▶ What you have to do
Write out the opening lines of the data word for word, up to and including the line with "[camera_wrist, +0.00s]", and leave every picture and every later line out.

▶ Data excerpt
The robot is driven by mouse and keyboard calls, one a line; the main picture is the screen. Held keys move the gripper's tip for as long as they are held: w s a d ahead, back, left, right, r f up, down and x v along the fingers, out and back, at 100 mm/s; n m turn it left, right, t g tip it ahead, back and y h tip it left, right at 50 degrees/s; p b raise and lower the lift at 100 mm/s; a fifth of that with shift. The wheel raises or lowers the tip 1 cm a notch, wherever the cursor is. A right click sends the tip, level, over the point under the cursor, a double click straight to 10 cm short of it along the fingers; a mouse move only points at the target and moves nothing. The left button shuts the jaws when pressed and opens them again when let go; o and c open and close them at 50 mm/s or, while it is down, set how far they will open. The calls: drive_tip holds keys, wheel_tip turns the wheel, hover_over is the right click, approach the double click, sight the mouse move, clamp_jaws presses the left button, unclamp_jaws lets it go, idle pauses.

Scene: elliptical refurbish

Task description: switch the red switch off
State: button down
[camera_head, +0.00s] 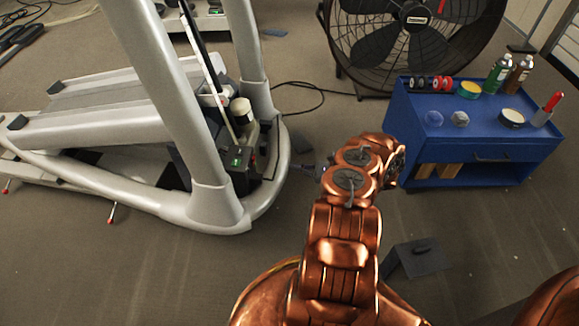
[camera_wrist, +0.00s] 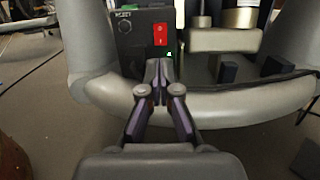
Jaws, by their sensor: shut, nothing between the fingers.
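The red switch (camera_wrist: 160,35) is a small red rocker on a black box (camera_wrist: 130,50) at the base of the grey exercise machine. A small green light shows just below the switch in the wrist view. In the head view the black box (camera_head: 236,180) sits inside the machine's front frame, with a green light on it; the red switch is not clear there. My gripper (camera_wrist: 158,68) is shut and empty, its tips just below the switch in the wrist picture; whether they touch the box I cannot tell. In the head view my gripper (camera_head: 305,170) points left at the machine.
The machine's curved grey frame (camera_wrist: 215,108) runs under my fingers. A blue cart (camera_head: 480,130) with cans and bottles stands right of my arm. A large black fan (camera_head: 400,45) stands behind. Grey carpet is clear at the lower left.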

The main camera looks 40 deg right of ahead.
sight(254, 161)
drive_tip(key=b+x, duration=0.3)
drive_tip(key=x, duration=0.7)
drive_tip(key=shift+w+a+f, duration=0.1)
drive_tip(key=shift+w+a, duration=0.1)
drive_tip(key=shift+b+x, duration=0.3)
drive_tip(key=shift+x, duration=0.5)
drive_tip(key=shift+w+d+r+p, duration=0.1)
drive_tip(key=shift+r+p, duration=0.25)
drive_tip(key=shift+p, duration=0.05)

▶ Output of the task
The robot is driven by mouse and keyboard calls, one a line; the main picture is the screen. Held keys move the gripper's tip for as long as they are held: w s a d ahead, back, left, right, r f up, down and x v along the fingers, out and back, at 100 mm/s; n m turn it left, right, t g tip it ahead, back and y h tip it left, right at 50 degrees/s; p b raise and lower the lift at 100 mm/s; a fifth of that with shift. The wheel raises or lowers the tip 1 cm a notch, wherever the cursor is. A right click sends the tip, level, over the point under the cursor, a double click straight to 10 cm short of it along the fingers; a mouse move only points at the target and moves nothing. The left button shuts the jaws when pressed and opens them again when let go; o and c open and close them at 50 mm/s or, while it is down, set how far they will open. The calls: drive_tip holds keys, wheel_tip turns the wheel, hover_over is the right click, approach the double click, sight the mouse move, clamp_jaws presses the left button, unclamp_jaws lets it go, idle pauses.

Scene: elliptical refurbish

Task description: switch the red switch off
State: button down
[camera_head, +0.00s] 
[camera_wrist, +0.00s] 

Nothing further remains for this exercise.